Récente campagne de l'UDc contre la libre circulation

 

Emmanuel Lemoine
Démocratie directe et xénophobie participative
Europa. www.journaleuropa.info

            La Suisse divise sa gouvernance en deux instances distinctes et complémentaires : l’État fédéral et les cantons. Les 26 cantons qui composent le pays sont très indépendants et ne délèguent à l’échelon supérieur – l’État fédéral – que les tâches qu’ils ne peuvent pas assumer eux-mêmes. Ainsi, la Suisse possède 26 procédures pénales et fiscales, 26 systèmes scolaires, 26 modes de gestion de la santé, 26 polices cantonales... Et parfois davantage, car certains cantons importants se divisent eux-mêmes en communes qui ont également ce type de souveraineté.

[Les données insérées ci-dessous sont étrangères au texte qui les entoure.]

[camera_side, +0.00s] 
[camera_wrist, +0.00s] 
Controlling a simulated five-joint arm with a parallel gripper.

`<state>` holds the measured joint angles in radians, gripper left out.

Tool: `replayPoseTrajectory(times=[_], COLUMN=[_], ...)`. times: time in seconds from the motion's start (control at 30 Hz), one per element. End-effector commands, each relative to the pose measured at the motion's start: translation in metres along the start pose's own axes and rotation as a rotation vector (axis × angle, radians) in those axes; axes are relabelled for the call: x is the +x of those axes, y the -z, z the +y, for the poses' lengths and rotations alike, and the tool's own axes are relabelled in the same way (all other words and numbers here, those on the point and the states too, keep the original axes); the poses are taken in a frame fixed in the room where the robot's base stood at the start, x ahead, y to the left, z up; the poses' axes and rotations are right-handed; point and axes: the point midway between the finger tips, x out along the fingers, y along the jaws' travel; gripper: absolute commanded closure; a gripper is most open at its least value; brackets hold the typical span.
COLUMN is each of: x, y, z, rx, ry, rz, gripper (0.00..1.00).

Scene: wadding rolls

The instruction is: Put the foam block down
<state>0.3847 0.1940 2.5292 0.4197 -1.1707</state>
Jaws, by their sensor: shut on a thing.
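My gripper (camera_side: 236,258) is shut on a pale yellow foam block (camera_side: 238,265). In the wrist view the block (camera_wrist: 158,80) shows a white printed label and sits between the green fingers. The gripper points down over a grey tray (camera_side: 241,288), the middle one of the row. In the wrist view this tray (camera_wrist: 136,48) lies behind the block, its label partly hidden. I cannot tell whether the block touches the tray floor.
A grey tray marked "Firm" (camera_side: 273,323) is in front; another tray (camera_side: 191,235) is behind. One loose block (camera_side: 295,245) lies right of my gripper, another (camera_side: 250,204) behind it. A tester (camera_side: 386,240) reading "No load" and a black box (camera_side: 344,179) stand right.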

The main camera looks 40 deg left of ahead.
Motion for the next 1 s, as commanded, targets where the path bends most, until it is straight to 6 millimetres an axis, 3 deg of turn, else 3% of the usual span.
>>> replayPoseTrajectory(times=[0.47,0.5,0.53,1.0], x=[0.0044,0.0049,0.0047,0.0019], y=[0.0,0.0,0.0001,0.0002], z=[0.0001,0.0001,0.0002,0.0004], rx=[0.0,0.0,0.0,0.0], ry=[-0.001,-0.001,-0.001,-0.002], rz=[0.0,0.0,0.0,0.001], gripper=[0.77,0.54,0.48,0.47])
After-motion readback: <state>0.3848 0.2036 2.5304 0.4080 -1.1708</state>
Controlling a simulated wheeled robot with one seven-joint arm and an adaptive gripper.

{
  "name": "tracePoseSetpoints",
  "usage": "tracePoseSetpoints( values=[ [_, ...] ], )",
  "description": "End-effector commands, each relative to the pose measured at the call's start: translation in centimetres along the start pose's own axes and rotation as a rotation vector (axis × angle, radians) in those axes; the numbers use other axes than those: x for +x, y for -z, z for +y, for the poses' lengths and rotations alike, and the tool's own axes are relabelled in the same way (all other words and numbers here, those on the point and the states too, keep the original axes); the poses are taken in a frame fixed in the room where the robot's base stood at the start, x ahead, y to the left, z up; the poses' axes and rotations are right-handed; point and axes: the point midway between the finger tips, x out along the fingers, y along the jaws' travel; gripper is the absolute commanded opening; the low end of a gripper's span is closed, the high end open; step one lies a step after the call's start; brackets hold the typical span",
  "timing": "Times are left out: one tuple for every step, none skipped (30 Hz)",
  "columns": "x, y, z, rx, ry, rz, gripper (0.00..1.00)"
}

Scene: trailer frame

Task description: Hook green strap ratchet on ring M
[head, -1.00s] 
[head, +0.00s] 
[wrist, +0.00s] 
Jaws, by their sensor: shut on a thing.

            Le mot «fédéralisme» vient du latin fœdus, qui renvoie dans l’Antiquité aux traités que signait l’Empire romain avec une cité conquise pour lui laisser une certaine indépendance. Ce système actuel découle d’une guerre civile qui opposait les cantons libéraux, partisans d’une centralisation plus forte, aux cantons catholiques-conservateurs, qui défendaient leur souveraineté. Le fédéralisme comme principe d’organisation politique figure à l’article 3 de la Constitution adoptée en 1848, pour équilibrer les volontés centralisatrices des uns et les désirs fédéralistes des autres. Il n’est en aucun cas figé dans une forme immuable. L’historien Christian Sonderegger constate une «perte insidieuse de souveraineté cantonale» (1). Selon lui, «le fédéralisme est même en danger car de plus en plus, les cantons déplorent être les organes d’exécution de décisions prises par la Confédération. Une éventuelle fusion cantonale est encore largement contestée par les citoyens, régulièrement consultés sur la question. Mais le processus est en marche entre communes, au niveau inférieur. La question de savoir si ces fusions conduisent forcément à une perte d’autonomie n’est pas encore tranchée».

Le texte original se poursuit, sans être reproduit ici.